**The problem:** From the listing below, pick out each line with the word "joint".

━━ Data to process

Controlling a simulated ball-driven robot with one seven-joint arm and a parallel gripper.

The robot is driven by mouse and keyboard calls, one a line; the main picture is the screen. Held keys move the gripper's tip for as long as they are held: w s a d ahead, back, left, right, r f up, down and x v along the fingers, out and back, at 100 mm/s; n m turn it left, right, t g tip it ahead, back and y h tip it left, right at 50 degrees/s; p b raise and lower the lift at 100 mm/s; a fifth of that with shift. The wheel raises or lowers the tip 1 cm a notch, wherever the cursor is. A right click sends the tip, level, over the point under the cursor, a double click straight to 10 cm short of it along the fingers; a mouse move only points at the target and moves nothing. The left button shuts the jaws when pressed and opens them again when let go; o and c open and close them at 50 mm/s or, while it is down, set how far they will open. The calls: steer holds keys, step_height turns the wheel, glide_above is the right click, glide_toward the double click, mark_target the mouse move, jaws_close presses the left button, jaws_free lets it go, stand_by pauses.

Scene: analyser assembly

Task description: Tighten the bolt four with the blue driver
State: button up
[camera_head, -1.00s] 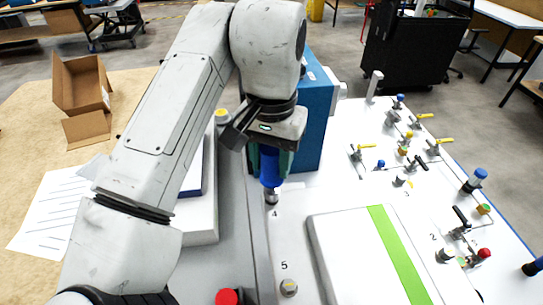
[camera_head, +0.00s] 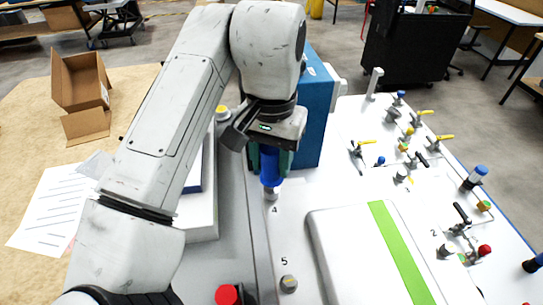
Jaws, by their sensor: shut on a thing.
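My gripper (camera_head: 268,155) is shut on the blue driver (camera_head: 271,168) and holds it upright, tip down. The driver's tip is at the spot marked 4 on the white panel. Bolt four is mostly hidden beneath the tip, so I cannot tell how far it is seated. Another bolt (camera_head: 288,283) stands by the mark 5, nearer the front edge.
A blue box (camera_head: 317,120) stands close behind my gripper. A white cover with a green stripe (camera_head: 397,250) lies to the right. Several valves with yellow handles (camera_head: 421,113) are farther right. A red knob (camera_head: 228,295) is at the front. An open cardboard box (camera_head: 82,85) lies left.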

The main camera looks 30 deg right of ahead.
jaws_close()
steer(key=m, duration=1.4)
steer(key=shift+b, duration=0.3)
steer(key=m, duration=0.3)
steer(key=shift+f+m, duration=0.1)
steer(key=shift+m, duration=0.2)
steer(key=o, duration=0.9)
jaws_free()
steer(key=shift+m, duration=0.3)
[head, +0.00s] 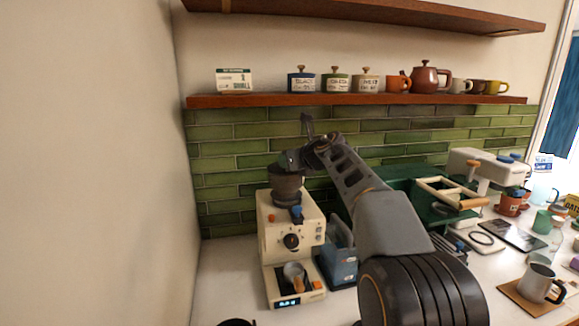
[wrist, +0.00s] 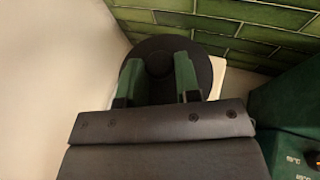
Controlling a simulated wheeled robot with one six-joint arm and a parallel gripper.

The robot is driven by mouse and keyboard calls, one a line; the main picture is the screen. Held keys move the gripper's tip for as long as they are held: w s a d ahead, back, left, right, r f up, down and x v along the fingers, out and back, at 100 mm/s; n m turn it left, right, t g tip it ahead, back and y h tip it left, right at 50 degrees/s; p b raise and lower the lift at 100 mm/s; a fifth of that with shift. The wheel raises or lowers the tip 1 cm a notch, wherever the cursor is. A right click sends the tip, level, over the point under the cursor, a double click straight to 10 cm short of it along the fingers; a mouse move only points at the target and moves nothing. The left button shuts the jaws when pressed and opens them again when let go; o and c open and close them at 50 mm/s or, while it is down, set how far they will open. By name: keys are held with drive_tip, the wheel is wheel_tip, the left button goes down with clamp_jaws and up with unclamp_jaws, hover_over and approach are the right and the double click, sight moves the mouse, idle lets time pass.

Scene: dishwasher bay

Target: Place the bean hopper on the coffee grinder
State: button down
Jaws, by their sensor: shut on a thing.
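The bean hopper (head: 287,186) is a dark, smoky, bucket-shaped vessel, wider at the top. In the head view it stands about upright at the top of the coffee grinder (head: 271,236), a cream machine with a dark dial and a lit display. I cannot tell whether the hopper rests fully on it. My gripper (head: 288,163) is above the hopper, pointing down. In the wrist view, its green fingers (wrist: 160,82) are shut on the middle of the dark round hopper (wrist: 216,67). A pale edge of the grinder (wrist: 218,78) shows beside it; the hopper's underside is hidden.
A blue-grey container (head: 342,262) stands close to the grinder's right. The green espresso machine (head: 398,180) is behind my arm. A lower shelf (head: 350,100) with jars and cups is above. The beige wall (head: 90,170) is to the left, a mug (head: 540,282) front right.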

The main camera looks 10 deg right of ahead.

━━━━

**Correct response:**
Controlling a simulated ball-driven robot with one seven-joint arm and a parallel gripper.
Controlling a simulated wheeled robot with one six-joint arm and a parallel gripper.

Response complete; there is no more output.